I understand that my concern and way of being can be stifling to the people closest to me. They have every right to rebel and feel claustrophobic as it appears I am invading their space. However, it is also true that I try hard to stay out of the way as best as I can, but my definition of ‘long enough’ is at great variance from theirs. Hence, conflict and misunderstanding.
Speaking for all those people who are like me, I’d like to ask the other kind to spare a moment and try to understand my kind. When we reach out, it is not with the intent of stepping on your toes, but because you are important and loved and it is one of those things we do to feel assured of your well-being. While I respect a person’s need for space because that is their way, I do wish they’d respect my requirement of touching base with a ‘Hi! I am busy right now. Get in touch in a few hours/week/month/whatever.’ Surely, that can’t be so hard. It would be such a thoughtful thing to do.

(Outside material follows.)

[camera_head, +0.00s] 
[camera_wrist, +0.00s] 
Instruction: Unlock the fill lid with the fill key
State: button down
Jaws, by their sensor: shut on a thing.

I wish they’d realise that perhaps there is genuine concern or worry because the other person is built that way. Perhaps there is fear or insecurity of loss. Or maybe life gave me a kick in the pants, so I needed to reach out and find solid footing to keep from losing balance. Misunderstanding is the widest gap between two people. I would walk that distance in the blink of an eye to bridge it, but it is their misunderstanding or misinterpretation that created it. So, it’s for them to close the gap. The gap does not exist for me.
I can explain things from my perspective so they know where I am coming from, but I can’t understand the explanations for them (incidentally, one of the gems from a friend’s mouth). They have to try and get it. And try to be tolerant. I am not out to take away their freedom. It’s guaranteed by the constitution anyway.
Here is something to think about: So, we had a disagreeable conversation again (you could call it a ‘fight’) and called it quits.
My response post-analysis: Seriously? Who’re you calling a quitter?!